## TO DO:
Each line of the listing that contains the word "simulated" is to be copied.

## GIVEN RECORDS:
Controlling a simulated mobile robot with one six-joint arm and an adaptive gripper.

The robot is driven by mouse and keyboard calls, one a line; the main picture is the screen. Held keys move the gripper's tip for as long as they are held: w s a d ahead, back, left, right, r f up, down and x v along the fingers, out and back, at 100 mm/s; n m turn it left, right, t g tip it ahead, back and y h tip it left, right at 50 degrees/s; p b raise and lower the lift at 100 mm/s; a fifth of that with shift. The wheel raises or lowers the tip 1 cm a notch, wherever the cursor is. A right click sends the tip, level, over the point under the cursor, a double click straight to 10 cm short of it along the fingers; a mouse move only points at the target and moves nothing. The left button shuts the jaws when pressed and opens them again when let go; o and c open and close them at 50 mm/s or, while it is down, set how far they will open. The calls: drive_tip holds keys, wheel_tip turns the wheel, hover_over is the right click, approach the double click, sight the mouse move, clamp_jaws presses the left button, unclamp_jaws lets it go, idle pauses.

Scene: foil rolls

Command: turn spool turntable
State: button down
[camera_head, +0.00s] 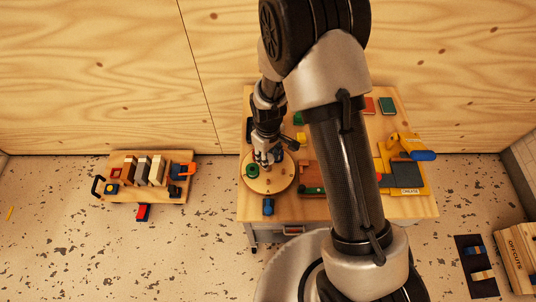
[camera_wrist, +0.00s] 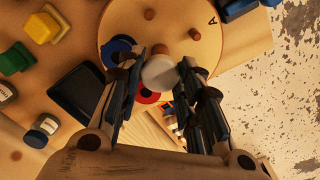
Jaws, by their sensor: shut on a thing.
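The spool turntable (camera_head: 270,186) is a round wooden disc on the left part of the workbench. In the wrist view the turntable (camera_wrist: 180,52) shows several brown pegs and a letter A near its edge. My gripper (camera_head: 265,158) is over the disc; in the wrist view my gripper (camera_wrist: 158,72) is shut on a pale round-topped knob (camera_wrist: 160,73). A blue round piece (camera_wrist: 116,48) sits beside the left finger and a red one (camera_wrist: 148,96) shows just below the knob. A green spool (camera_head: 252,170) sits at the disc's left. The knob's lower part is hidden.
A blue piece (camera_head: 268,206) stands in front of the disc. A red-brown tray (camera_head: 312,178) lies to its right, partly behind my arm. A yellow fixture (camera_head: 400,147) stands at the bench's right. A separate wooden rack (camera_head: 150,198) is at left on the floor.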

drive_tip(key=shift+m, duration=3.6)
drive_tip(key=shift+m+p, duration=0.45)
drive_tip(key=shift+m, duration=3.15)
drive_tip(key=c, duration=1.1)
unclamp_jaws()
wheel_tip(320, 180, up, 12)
--
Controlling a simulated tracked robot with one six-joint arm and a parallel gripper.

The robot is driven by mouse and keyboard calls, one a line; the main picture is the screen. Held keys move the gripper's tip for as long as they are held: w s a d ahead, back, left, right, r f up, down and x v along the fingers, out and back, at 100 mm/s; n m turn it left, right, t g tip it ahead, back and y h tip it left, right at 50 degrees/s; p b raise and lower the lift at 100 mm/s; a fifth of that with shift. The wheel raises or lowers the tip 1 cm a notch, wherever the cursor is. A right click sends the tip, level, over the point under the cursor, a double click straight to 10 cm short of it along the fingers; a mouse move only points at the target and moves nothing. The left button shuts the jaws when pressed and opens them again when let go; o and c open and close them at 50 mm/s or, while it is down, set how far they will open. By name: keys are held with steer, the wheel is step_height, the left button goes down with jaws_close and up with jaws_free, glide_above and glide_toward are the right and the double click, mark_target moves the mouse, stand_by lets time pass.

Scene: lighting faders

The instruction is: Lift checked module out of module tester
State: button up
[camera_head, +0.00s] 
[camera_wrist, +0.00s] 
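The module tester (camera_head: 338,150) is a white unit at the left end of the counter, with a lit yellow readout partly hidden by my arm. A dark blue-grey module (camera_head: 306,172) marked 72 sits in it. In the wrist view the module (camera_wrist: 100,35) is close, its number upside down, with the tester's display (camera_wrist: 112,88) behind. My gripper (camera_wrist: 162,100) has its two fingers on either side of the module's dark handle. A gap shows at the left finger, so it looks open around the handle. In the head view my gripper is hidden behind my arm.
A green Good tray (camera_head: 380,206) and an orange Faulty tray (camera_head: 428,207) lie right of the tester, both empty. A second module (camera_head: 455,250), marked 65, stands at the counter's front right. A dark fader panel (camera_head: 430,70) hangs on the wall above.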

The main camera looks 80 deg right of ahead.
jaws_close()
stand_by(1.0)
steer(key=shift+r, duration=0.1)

## RESULT FOR THIS EXERCISE:
Controlling a simulated mobile robot with one six-joint arm and an adaptive gripper.
Controlling a simulated tracked robot with one six-joint arm and a parallel gripper.

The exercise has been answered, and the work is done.